Determine how many lines contain the string "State". Reply with that figure and nothing else.
# # # # # # #
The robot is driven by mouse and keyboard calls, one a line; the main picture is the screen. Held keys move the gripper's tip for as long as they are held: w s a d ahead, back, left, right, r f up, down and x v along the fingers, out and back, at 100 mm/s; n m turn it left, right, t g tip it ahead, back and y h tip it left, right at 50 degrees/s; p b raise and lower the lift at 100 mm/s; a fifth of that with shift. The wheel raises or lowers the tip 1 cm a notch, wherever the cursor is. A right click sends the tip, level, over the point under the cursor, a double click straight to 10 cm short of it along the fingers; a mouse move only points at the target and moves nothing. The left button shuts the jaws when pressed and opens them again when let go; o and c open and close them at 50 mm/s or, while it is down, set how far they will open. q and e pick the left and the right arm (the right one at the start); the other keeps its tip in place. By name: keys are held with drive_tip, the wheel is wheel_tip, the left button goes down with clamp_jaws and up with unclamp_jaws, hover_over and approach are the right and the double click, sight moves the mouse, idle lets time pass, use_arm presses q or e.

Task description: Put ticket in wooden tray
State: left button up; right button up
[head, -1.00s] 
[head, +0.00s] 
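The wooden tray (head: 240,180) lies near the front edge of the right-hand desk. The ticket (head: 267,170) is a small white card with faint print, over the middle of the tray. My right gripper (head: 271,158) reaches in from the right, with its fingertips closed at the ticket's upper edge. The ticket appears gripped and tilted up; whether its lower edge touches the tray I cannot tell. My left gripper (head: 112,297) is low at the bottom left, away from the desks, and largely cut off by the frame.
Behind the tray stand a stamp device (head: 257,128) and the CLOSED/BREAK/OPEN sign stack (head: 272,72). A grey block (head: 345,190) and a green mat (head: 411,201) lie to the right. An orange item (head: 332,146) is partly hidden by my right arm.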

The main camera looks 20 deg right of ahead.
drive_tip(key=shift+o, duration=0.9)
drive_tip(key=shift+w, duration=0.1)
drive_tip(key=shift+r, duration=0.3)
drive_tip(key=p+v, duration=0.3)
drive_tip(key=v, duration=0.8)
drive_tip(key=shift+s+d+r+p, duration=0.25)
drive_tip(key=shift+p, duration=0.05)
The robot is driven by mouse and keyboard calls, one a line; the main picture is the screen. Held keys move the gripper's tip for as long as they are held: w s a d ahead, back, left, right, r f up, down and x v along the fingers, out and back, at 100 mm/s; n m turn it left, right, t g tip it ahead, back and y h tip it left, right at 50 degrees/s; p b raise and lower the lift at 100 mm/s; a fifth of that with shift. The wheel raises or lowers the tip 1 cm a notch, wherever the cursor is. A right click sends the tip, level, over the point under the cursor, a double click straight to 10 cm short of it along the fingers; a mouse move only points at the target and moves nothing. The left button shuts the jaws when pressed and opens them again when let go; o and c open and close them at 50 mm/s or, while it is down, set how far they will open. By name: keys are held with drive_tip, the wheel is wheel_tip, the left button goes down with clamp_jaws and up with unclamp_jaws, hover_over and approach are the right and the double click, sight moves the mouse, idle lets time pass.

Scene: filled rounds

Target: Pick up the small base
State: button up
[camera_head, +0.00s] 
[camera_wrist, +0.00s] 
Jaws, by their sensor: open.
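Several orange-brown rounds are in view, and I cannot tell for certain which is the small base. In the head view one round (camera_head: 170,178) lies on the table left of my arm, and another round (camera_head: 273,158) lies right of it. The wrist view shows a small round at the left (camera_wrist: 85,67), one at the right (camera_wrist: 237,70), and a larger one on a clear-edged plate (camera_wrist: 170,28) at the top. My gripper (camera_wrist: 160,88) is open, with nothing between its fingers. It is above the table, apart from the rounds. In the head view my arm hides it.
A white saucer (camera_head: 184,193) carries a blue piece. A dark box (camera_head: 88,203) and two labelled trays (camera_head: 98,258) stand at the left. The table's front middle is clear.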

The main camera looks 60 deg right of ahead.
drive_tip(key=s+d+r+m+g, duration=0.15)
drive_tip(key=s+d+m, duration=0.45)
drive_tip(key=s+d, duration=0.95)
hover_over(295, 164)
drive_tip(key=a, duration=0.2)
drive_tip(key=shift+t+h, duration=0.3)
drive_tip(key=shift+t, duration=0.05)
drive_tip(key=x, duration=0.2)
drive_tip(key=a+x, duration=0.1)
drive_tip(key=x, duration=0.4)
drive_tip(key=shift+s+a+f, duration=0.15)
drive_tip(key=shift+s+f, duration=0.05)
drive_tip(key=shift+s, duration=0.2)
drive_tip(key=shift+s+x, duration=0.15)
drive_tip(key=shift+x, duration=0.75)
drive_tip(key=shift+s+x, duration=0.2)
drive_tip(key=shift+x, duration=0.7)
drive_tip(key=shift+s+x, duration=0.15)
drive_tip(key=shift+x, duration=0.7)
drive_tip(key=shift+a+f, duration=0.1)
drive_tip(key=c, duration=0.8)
# # # # # # #
▶ [WRITTEN RESPONSE]:
2